#### [Problem to work on]
Lines from the one containing "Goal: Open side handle" through the last line of the data are to be repeated word for word, both ends included.

#### [Dataset extract]
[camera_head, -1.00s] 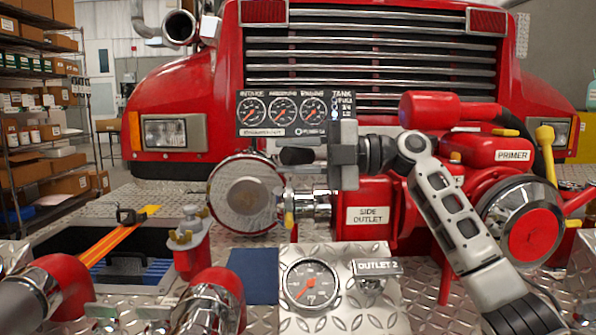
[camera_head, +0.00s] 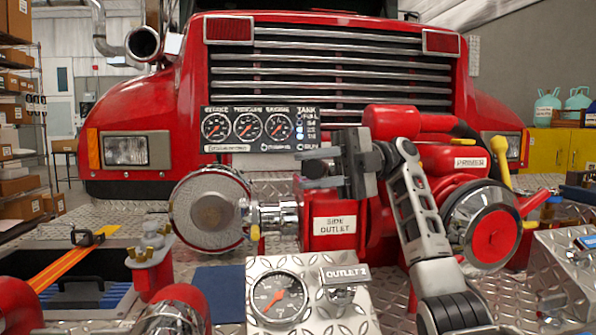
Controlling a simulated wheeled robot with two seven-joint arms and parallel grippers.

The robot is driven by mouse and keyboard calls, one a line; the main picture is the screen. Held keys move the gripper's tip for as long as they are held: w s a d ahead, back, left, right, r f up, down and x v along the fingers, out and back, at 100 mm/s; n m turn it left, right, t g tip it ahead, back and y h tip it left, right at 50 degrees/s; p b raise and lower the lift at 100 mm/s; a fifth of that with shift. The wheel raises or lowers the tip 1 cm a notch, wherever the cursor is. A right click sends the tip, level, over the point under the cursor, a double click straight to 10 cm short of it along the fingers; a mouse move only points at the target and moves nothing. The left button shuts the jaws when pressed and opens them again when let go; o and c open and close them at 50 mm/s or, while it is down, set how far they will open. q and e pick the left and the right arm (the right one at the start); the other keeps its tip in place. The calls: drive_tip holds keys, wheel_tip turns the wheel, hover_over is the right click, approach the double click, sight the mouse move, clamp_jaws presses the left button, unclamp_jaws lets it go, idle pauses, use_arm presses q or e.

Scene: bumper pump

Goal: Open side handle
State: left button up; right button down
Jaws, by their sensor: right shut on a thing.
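The red pump has a block labelled SIDE OUTLET (camera_head: 335,224), with a chrome pipe (camera_head: 275,217) and round chrome cap (camera_head: 209,209) to its left. My right gripper (camera_head: 316,168) is above this block, its grey fingers pointing left. It is shut on the dark side handle (camera_head: 316,169), which is mostly hidden between the fingers. The handle's joint with the valve is hard to make out. My left gripper is not in view.
A gauge panel (camera_head: 262,130) stands just behind my right gripper. A PRIMER block (camera_head: 470,163) and red-centred cap (camera_head: 487,226) are right of my right arm. The OUTLET 2 gauge box (camera_head: 310,300) is in front. The truck grille (camera_head: 330,70) is behind.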

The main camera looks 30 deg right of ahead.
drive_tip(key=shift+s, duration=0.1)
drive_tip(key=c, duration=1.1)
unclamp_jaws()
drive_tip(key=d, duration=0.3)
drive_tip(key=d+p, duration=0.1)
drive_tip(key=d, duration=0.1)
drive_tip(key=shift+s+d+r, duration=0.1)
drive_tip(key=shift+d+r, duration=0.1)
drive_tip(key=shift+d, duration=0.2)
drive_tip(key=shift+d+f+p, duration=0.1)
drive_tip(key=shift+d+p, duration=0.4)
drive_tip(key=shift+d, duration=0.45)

#### [Task response]
Goal: Open side handle
State: left button up; right button down
Jaws, by their sensor: right shut on a thing.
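The red pump has a block labelled SIDE OUTLET (camera_head: 335,224), with a chrome pipe (camera_head: 275,217) and round chrome cap (camera_head: 209,209) to its left. My right gripper (camera_head: 316,168) is above this block, its grey fingers pointing left. It is shut on the dark side handle (camera_head: 316,169), which is mostly hidden between the fingers. The handle's joint with the valve is hard to make out. My left gripper is not in view.
A gauge panel (camera_head: 262,130) stands just behind my right gripper. A PRIMER block (camera_head: 470,163) and red-centred cap (camera_head: 487,226) are right of my right arm. The OUTLET 2 gauge box (camera_head: 310,300) is in front. The truck grille (camera_head: 330,70) is behind.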

The main camera looks 30 deg right of ahead.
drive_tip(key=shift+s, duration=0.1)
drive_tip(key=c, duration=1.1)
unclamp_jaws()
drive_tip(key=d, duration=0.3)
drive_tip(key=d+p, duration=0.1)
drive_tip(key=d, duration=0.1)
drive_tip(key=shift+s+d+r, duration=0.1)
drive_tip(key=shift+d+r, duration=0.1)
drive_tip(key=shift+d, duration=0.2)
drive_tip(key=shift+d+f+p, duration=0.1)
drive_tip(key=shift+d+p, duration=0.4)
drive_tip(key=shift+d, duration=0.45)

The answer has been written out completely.